Konflikte in Teams und deren Bewältigung lassen sich als Metapher auch auf innere Dynamiken im Fühlen und Denken eines Menschen übertragen. Friedemann Schulz von Thun hat die Metapher des inneren Teams als Parallelitätsthese so formuliert:

„Die innere Dynamik im Seelenleben des Menschen entspricht in weiten Teilen der Dynamik, wie sie sich in Gruppen und Teams ereignet.“

und weiter:

Das Geheimnis für ein produktives Arbeits- und Seelenleben (mit Effektivität nach außen und gutem „Betriebsklima“ nach innen) liegt im gelungenen Zusammenspiel von kooperativer Führung und Teamarbeit.
(„Miteinander reden 3, Schulz von Thun)

Bei der Arbeit mit dem inneren Team werden alle Mitglieder beachtet und in Sie hineingefühlt, es wird formuliert, was deren Anliegen, Sorgen oder Wünsche in Bezug auf das jeweilige Thema am besten ausdrückt.

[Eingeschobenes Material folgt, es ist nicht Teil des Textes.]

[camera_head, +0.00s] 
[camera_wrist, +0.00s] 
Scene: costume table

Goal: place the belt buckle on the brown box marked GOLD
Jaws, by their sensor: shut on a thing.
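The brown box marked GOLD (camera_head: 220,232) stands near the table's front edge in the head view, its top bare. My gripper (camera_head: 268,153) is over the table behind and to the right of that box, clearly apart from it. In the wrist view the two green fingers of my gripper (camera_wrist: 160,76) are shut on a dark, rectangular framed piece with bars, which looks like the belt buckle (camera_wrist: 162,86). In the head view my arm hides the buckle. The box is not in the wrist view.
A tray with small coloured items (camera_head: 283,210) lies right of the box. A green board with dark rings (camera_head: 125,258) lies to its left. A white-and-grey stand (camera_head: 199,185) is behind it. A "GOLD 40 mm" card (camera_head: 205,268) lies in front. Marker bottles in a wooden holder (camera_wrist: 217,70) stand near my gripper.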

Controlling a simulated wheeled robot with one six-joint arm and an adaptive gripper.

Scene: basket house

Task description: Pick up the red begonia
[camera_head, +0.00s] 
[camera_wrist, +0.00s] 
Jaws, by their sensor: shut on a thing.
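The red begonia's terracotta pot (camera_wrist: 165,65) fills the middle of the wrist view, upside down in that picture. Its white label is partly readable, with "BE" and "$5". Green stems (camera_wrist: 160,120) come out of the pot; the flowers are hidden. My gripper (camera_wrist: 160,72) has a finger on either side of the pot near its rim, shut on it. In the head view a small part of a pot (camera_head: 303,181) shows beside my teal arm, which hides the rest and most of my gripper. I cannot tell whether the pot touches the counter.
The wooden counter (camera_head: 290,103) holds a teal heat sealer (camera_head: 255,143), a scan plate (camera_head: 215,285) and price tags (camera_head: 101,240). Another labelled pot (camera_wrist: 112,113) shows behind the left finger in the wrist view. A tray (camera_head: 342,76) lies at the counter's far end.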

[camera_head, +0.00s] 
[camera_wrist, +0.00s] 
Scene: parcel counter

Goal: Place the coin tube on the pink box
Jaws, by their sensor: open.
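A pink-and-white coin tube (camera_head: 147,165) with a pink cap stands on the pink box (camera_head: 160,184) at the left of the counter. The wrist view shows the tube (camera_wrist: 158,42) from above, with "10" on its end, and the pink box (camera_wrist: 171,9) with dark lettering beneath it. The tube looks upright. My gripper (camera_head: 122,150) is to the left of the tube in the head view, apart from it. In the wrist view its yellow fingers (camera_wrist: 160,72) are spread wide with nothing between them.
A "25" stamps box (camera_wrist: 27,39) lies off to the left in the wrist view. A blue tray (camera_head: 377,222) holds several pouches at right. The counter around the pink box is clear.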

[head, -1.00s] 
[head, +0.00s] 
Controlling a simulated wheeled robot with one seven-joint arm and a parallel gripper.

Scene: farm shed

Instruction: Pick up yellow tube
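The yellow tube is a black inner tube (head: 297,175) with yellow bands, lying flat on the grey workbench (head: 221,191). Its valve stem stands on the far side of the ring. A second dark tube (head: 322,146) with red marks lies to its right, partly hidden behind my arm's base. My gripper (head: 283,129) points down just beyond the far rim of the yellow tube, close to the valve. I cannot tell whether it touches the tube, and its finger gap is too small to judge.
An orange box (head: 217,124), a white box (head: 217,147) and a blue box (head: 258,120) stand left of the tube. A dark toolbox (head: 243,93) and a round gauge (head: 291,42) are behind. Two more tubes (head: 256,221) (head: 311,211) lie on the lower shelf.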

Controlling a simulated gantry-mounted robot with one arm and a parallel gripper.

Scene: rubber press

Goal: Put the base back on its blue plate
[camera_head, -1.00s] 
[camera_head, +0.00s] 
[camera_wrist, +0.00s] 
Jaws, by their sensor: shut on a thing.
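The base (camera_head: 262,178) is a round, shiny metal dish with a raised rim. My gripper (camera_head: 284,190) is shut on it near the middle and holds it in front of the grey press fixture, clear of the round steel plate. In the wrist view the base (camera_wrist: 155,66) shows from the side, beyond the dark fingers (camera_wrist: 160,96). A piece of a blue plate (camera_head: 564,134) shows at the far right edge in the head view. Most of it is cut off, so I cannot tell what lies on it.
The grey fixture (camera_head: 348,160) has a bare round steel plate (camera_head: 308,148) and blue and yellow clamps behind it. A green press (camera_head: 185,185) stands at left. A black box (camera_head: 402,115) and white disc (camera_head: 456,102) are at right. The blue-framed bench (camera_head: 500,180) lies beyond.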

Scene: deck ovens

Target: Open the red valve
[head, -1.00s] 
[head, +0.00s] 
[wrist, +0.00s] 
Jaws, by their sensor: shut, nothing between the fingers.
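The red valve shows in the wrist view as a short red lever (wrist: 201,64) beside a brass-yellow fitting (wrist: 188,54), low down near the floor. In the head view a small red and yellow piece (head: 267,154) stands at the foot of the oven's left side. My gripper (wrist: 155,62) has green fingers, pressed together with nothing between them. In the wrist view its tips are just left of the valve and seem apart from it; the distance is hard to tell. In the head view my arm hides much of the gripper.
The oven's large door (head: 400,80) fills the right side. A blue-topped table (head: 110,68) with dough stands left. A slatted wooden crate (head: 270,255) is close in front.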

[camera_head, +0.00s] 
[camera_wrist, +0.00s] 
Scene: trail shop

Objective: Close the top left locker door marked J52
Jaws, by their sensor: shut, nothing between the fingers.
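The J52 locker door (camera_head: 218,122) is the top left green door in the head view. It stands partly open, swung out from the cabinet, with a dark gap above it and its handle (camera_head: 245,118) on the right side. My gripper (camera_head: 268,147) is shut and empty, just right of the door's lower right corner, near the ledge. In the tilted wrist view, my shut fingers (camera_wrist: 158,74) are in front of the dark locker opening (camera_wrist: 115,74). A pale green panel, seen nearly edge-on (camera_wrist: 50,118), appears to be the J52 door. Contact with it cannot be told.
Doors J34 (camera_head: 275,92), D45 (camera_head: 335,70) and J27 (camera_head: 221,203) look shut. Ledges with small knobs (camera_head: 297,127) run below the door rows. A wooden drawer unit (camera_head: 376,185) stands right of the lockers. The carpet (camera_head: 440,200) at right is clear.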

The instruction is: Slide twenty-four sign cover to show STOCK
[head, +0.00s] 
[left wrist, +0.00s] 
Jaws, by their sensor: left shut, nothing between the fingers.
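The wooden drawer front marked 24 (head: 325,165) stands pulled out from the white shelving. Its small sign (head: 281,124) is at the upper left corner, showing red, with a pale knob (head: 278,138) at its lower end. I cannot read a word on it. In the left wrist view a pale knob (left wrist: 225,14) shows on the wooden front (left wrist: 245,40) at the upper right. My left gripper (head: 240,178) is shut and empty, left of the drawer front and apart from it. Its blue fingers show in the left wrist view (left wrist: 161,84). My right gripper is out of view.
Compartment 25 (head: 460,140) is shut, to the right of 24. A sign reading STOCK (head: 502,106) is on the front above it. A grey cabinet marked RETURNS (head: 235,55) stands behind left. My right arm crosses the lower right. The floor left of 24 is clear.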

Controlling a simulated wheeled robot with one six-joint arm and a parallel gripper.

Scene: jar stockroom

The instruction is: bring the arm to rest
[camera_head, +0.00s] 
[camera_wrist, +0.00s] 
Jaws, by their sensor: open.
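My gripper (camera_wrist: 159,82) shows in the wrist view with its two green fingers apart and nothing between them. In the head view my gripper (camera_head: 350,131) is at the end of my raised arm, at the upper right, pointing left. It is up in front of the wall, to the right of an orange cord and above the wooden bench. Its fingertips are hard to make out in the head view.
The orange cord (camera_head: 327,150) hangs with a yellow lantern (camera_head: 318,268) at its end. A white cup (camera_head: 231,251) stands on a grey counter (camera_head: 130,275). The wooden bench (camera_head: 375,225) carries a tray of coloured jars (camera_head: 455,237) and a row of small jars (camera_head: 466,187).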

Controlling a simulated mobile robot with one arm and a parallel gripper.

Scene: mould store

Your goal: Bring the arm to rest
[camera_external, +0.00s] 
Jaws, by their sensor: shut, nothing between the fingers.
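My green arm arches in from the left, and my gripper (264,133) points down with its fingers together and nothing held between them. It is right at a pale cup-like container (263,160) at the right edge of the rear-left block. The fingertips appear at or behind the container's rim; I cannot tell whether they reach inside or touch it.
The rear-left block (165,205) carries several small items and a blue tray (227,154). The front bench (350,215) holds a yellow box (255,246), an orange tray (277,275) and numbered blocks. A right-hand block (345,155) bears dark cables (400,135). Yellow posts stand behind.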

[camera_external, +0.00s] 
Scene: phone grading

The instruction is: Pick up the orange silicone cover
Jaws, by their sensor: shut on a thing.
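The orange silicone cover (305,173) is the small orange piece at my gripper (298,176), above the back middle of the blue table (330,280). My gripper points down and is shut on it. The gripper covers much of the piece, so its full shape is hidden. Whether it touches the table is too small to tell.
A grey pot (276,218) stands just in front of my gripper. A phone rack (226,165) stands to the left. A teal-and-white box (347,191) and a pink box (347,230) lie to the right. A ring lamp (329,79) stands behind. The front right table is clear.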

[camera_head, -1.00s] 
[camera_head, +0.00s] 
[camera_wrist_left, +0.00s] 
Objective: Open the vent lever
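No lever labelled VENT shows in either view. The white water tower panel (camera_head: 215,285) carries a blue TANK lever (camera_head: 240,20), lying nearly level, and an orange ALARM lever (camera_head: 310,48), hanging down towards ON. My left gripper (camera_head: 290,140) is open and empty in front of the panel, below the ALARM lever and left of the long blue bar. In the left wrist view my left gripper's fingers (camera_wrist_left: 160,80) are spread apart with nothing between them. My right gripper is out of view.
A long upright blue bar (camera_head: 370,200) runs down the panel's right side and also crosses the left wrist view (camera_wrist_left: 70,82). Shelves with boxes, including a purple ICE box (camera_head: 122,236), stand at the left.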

Alle inneren Anteile haben eine Aufgabe, gerade auch jene, die erstmal negativ erscheinen, welche die man am liebsten loswerden möchte. Es ist wichtig, diese anzuerkennen, deren positive Absicht zu erkennen. Auch diese Anteile gehören zu uns, ob es uns gefällt oder auch nicht, daher ist es wichtig, Sie in dem Teamdialog miteinzubeziehen und wertschätzend hinzuschauen.

Mitglieder des inneren Teams

Oberhaupt

Das Oberhaupt ist diejenige Person, die das Team zur Besprechung ruft, also der Klient selbst.

Das Ziel ist es, das Oberhaupt auf konstruktive Weise mit der inneren Vielfalt in Kontakt zu bringen.

Das Oberhaupt hat die Aufgabe alle teilnehmenden Teammitglieder kooperativ zu führen, alle Meinungen und Botschaften der Einzelnen wertschätzend und wohlwollend zur Kenntnis zu nehmen. Denn jedes Teammitglied hat eine positive Absicht, egal ob es sich kritisch, zögernd, ablehnend oder verhindernd verhält.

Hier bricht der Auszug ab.